C’è stato un momento fra gli ultimi anni zero del terzo millennio e i primi degli anni 10 (insomma facciamo prima a dire, tra il 2007 e il 2012 circa) in cui si assistette a una rinascita musicale. Un periodo in cui era bello tornare nei negozi di dischi perché avresti trovato qualche sorpresa, come nei periodi più effervescenti della storia della musica. In realtà si trattava di un ennesimo revival, ma per una volta  non era il solito copia e incolla sbiadito e annoiato. Si sarebbe potuto chiamare “revival del folk revival” perché questi ragazzi poco più che ventenni, capello lungo freak e barba anch’essa lunga, saltavano a piè pari almeno tre decenni di musica per fiondarsi direttamente fra gli anni 60 e i primi 70.

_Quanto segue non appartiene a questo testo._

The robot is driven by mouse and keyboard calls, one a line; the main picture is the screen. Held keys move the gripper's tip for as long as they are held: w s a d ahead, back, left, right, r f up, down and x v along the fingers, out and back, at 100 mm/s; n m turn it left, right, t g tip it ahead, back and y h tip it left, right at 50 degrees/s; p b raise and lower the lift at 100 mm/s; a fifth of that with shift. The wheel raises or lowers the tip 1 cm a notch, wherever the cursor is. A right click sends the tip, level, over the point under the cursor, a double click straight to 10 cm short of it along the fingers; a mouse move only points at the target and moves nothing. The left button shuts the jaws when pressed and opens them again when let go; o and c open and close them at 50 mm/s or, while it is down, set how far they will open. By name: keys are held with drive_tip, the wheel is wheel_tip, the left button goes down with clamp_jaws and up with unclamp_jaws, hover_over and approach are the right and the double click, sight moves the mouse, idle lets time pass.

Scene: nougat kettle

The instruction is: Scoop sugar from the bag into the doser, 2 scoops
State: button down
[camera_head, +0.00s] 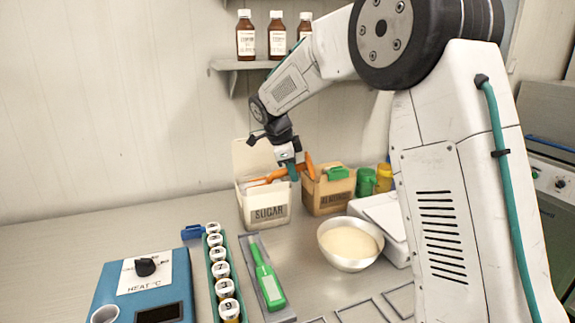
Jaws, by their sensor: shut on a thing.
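The sugar bag (268,214) is a white open container labelled SUGAR, standing at the back of the counter against the wall. My gripper (291,170) is just above its right side, pointing down. It is shut on an orange scoop (272,177), whose orange parts show on both sides of the fingers. The scoop's left part is at the bag's mouth; how deep it reaches and whether it holds sugar cannot be seen. No thing is clearly marked as the doser. A metal bowl (349,264) with cream-coloured contents stands right of the bag, in front.
A brown ALMONDS bag (318,205) stands close right of the sugar. A green-handled tool (267,278), a row of numbered jars (221,270) and a blue HEAT box (140,290) lie in front. The counter's left back is clear.

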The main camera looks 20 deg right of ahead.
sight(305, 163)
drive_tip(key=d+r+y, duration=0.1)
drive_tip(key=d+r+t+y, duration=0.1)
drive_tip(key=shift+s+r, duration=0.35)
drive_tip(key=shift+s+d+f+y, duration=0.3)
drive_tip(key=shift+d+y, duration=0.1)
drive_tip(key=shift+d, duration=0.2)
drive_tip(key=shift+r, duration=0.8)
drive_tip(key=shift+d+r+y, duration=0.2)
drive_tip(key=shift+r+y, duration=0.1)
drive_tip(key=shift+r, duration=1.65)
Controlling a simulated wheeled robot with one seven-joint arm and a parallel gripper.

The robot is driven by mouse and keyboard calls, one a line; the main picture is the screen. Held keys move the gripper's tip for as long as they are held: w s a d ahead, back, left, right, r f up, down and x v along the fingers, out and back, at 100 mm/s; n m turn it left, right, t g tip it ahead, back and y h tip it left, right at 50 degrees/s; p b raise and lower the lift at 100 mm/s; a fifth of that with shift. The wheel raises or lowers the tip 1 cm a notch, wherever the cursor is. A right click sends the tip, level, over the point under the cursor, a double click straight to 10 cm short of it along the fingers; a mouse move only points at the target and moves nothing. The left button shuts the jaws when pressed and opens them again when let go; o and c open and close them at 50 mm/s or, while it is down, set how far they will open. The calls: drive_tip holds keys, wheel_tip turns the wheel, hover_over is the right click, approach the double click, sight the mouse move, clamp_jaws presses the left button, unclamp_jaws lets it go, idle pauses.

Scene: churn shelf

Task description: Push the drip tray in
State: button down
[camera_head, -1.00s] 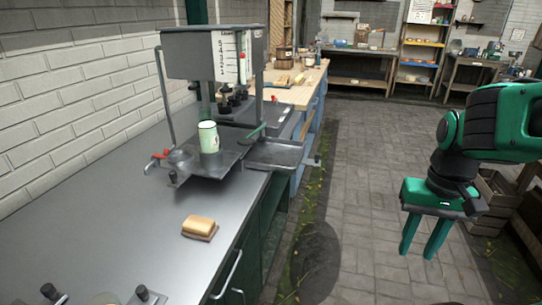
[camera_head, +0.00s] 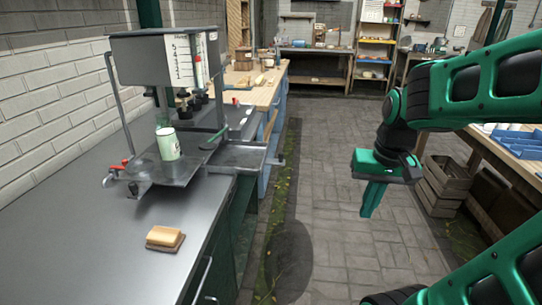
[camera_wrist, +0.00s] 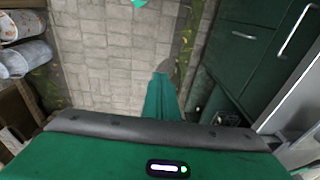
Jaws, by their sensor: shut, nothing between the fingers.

Attingevano direttamente alla musica tradizionale, inglese e americana, preferivano le chitarre acustiche e le armonie vocali. Successe che arrivarono dischi bellissimi. I nomi? Eccone qualcuno: Fleet Foxes, Midlake, Great Lake Swimmers, O’Death, Felice Brothers, Monsters of Folk, Megafaun, Shearwater, Decemberists, Avett Brothers, Cave Singers, Mumford & Sons, Lost in the Woods, Snake The Cross The Crown, Barzin, Okkervil River, Tallest Man on the Earth.



Purtroppo nessuno di loro riuscì andare oltre un esordio notevole, qualcuno anche un paio di dischi, qualcun altro svoltò verso una musica pop elettrificata anonima e di massa ottenendo successo da stadio. Si persero, qualcuno sopravvive ancora e continua a fare buona musica, ma il momento è passato.

Kristian Matsson, uno svedese che ama farsi chiamare artisticamente Tallest Man on Earth, l’uomo più della terra anche se in realtà è piccolino di statura, fu una delle sorprese più gratificanti. Voce e chitarra acustica, suonata con un fingerpicking esaltante e anfetaminico, canzoni d’amore piene di romanticismo, rabbia e furore, come il suo punto di riferimento più evidente, Bob Dylan. 



Tallest Man, dopo una svolta elettrica full band che ha discograficamente deluso, è tornato in Italia lo scorso 16 settembre per un concerto al Fabrique, nuovamente da solo, il suo carisma, la sua voce, la sua chitarra (anzi le sue chitarre che ne cambia almeno una dozzina tra acustiche ed elettriche, anche una dodici corde elettrica).

Nel 2010 chi scrive era volato a Londra per vederlo, sicuro che in Italia non sarebbe mai arrivato, ma si sbagliava: pubblico folto al Fabrique, e come a Londra per la maggioranza giovani e giovanissimi che conoscono a memoria ogni sua canzone, sul viso hanno stampato un sorriso beato di contentezza mentre lo ascoltano. Lo amano, e molto. 

Rispetto al concerto di sei anni fa, Tallest ha perso un po’ di energia: allora lo ricordiamo pestare per tutto il palcoscenico con i piedi, in una danza sciamanica vorticosa e irruente. Oggi è più pacato, ogni tanto si siede sulla seggiola, ma non è cambiato di molto. 

La chitarra è sempre una estensione del suo corpo, un tutt’uno inseparabile, una immagine che fa scaturire l’immensa anima musicale che possiede quest’uomo, si muove piegato in due come un serpente, seguendo le onde e le vibrazioni del suo stesso suono, si aggira davanti agli spettatori delle prime file per caprine lo sguardo, si ferma per numerosi secondi fissandone uno, quasi stesse stabilendo un contatto cosmico noto solo a lui. E’ in cerca delle persone, è in cerca del contatto. E le sue splendide canzoni, in pratica tutte quelle che ha scritto fino a oggi, sono un tripudio di emozioni belle, confortanti, seppur ricche di nostalgia e di domanda aperta. 

Chi scrive ha apprezzato particolarmente la classica I Won’t be Found (una delle canzoni più belle del terzo millennio) e The Gardener eseguite in splendida  sequenza, mentre il primo brano in scaletta è stato un omaggio sentito ai suoi ispiratori, East Virginia, folk ballad resa nota da Joan Baez.

Love is All è stata cantata da tutto il pubblico, sembrava un po’ di essere al Newport Folk Festival nel 1965. Brano a cui ha fatto seguito un pezzo inedito, la bella Rivers, che ci fa capire che Kristian Matsson proseguirà a lungo su suo sentiero folk incantato.

King of Spain ha perso l’irruenza dei tempi passati, mentre la conclusione è per quella che lo svedese definisce “la più bella canzone di sempre”, These Days di Jackson Browne, che Tallest fa completamente sua nell’inimitabile stile che possiede.

Un gioiello raro, questo ragazzo, che è basso di statura ma è molto, molto grande nel cuore.